Overland Travel: Lesotho


Words & Pictures by Des Featherstone

Gumboots and Blankets

We’d decided to do our first organised overland trip, which would have us visiting Lesotho with a 4×4 club. It was an experiment for us − a trial run for future African adventures. I have always meandered at my own pace, but I can also see the safety advantages of travelling in a group. Not the paranoid ‘Africans are going to kill me’ safety advantages, but more the ‘if my vehicle breaks down there’ll be someone to help’ angle. We met up with our fellow explorers in Underberg on a beautiful, clear, fresh morning on Day One of the trip. Of course, for us Capetonians, it was actually day three, as it had taken two days of driving to get to this point.

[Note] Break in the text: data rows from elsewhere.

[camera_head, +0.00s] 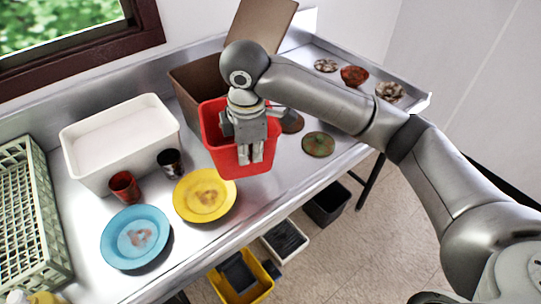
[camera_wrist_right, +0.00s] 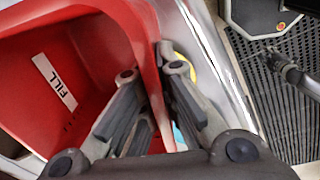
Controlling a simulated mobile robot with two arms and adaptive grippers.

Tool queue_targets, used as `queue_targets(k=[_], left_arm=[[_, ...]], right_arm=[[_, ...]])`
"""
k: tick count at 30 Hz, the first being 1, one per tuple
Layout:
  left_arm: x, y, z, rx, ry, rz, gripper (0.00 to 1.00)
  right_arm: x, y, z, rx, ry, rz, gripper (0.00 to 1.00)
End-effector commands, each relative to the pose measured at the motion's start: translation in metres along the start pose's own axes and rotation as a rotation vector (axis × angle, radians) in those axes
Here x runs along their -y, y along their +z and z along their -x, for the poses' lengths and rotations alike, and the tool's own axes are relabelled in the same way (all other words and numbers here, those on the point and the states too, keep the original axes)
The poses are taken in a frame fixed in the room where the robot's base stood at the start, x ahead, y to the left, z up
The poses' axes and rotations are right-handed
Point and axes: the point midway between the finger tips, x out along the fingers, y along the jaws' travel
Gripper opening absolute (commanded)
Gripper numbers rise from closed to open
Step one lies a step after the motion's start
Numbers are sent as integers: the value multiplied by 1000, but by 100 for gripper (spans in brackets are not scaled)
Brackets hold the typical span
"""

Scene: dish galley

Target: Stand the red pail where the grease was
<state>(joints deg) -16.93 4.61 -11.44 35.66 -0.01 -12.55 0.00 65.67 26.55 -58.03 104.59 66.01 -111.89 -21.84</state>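The red pail (camera_head: 213,143) stands upright, as far as I can tell on the metal counter (camera_head: 300,178), in front of a brown bin. My right gripper (camera_head: 250,158) is over its front side, pointing down. In the right wrist view the gripper (camera_wrist_right: 152,75) has one finger inside and one outside the red pail (camera_wrist_right: 95,35), with the wall pinched between them. A white label reading "FILL" (camera_wrist_right: 54,82) is on its inner wall. I cannot make out any thing marked as grease. My left gripper is out of view.
The brown bin (camera_head: 183,88) is close behind the pail. A yellow plate (camera_head: 204,196), blue plate (camera_head: 135,237), cups and white tub (camera_head: 120,143) crowd the left. A green plate (camera_head: 318,145) is to the right. Bins, including a black one (camera_head: 326,204), stand below.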

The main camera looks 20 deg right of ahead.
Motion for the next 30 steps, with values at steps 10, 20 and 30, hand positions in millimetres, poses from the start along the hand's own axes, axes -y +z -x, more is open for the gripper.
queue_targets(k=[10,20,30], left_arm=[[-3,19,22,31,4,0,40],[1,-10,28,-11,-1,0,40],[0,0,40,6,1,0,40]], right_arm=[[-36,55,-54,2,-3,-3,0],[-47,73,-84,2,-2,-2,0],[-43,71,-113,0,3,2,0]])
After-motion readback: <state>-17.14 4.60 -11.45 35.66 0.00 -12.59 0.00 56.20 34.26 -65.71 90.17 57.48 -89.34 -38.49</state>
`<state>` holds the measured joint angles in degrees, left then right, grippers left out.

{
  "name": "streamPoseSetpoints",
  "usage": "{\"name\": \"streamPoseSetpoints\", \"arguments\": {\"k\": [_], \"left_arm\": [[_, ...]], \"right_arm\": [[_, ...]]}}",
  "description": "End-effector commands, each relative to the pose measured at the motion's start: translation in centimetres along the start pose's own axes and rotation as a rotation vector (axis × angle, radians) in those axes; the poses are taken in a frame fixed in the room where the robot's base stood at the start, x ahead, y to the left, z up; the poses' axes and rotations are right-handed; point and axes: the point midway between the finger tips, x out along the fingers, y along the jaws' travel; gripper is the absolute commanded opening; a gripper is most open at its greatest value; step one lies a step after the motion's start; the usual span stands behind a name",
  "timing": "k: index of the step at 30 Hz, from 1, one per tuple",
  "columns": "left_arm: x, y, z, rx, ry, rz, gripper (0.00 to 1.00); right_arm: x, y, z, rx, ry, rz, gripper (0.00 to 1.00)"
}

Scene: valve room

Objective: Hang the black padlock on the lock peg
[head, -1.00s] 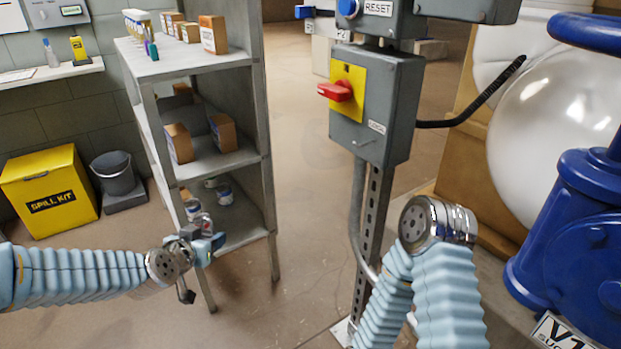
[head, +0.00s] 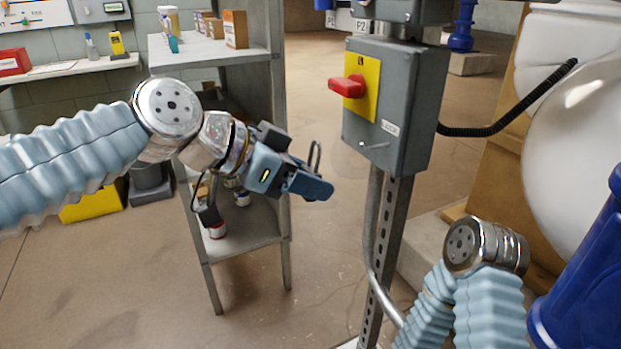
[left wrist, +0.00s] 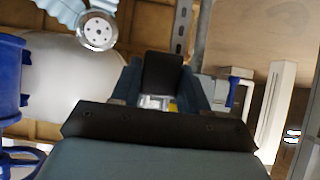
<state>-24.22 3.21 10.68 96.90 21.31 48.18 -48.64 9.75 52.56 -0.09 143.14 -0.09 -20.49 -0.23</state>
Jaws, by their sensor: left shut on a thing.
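My left gripper (head: 310,182) is shut on the black padlock. In the head view the padlock's thin shackle (head: 316,155) stands up beside the fingers, and most of its body is hidden by them. In the left wrist view the dark padlock body (left wrist: 162,72) shows between the fingers. The lock peg (head: 374,146) is a small metal rod on the front of the grey switch box (head: 408,100), below the red handle. The padlock is to the left of the peg and a little lower in the head view, clearly apart from it. My right gripper is out of view.
The red switch handle (head: 347,87) sits on a yellow plate just above the peg. A grey shelf unit (head: 245,232) stands behind my left arm. A black cable (head: 500,122) leaves the box to the right. Open floor lies between shelf and post.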

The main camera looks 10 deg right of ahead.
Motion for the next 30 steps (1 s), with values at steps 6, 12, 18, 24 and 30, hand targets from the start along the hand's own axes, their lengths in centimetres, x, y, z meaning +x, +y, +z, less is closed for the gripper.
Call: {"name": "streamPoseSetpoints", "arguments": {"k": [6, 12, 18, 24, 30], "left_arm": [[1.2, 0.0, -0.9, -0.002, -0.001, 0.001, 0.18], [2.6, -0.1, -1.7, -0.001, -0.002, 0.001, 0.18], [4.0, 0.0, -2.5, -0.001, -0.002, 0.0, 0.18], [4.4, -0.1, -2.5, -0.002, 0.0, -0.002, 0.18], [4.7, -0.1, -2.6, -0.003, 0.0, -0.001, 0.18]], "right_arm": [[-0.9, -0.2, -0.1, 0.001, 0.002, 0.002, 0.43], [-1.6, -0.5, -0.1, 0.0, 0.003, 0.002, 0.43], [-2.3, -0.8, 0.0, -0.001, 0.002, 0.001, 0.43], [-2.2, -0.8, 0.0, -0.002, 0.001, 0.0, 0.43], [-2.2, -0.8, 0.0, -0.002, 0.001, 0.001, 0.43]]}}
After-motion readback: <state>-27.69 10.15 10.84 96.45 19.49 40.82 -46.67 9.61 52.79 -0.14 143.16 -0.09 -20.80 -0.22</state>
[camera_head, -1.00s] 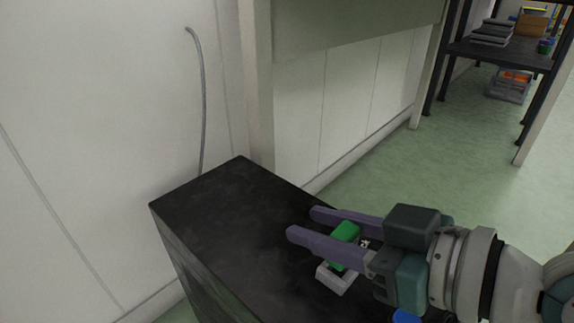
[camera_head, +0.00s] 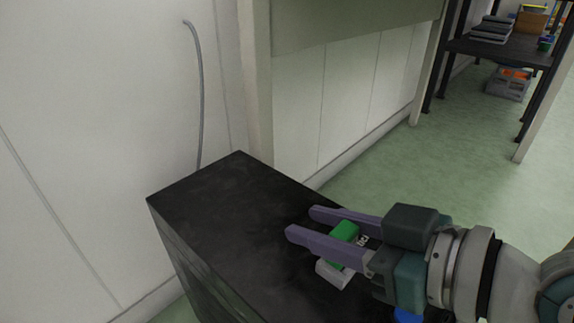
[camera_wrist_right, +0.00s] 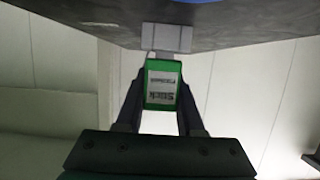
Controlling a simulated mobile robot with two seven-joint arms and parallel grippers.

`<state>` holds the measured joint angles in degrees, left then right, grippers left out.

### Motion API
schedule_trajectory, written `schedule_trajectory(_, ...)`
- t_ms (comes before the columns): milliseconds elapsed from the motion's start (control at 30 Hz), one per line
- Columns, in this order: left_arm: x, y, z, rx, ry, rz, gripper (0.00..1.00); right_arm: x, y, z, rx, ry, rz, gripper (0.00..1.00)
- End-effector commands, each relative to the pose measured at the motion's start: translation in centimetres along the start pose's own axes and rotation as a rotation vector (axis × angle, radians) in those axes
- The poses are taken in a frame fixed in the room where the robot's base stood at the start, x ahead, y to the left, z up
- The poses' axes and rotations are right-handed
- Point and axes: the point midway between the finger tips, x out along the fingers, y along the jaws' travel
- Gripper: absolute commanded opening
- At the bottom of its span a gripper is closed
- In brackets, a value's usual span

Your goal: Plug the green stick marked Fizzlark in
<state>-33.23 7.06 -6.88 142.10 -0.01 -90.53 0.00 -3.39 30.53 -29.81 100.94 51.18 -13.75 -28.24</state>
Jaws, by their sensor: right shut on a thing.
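The green stick (camera_head: 343,231) is between the two purple fingers of my right gripper (camera_head: 300,224), which is shut on it. A light grey block (camera_head: 333,274) sits on the black cabinet top just by the stick. In the right wrist view the stick's far end is close to this block (camera_wrist_right: 168,38); I cannot tell whether it is inside. My left gripper is not in view.
The black cabinet top (camera_head: 225,205) is bare on its left part. A blue thing (camera_head: 408,316) is partly hidden under my right arm. A pale wall with a grey cable (camera_head: 201,90) stands behind. A dark shelf (camera_head: 500,50) is far right.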

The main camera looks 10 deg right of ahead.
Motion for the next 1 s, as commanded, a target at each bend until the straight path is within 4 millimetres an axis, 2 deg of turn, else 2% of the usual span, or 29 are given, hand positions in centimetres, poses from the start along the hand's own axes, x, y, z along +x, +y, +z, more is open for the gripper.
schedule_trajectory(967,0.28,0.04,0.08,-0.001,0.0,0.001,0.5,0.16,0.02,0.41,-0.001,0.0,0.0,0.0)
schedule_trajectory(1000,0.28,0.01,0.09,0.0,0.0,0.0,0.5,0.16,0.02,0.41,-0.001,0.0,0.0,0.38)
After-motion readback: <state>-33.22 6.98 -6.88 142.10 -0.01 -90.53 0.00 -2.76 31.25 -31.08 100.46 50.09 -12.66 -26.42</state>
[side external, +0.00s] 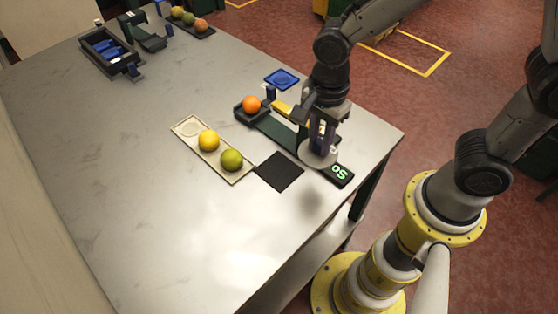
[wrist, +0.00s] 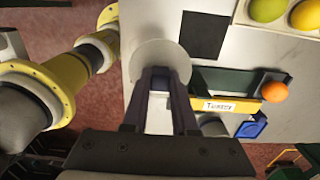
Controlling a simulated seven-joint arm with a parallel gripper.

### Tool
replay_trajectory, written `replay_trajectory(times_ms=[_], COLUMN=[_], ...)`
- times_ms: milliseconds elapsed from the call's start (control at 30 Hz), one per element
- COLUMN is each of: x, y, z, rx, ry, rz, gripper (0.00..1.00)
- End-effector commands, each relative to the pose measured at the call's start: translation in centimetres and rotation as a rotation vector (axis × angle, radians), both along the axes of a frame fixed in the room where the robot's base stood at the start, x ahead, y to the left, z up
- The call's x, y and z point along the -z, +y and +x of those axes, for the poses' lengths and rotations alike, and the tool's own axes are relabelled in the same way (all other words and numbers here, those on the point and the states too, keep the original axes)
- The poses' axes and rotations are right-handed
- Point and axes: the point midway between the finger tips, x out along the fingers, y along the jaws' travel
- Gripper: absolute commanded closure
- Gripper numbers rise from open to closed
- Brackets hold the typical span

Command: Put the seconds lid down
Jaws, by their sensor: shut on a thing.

That is, two days of surviving my husband’s driving and sharing the cabin. I thought we should swop driving duties every two hours, but he’s of the caveman persuasion – man must drive! There were four vehicles in the group, our leader and three others; one of our party had forgotten his passport at home in Durban and was waiting for a friend to bring it to him. The group consisted of us (a middle-aged couple on our first trip), an Afrikaans, slightly older and experienced 4×4 couple, an elderly English gentleman on his own, and the couple leading the group. A glance at the vehicles told us that we were the only ground-dwellers – everyone else had a rooftop tent.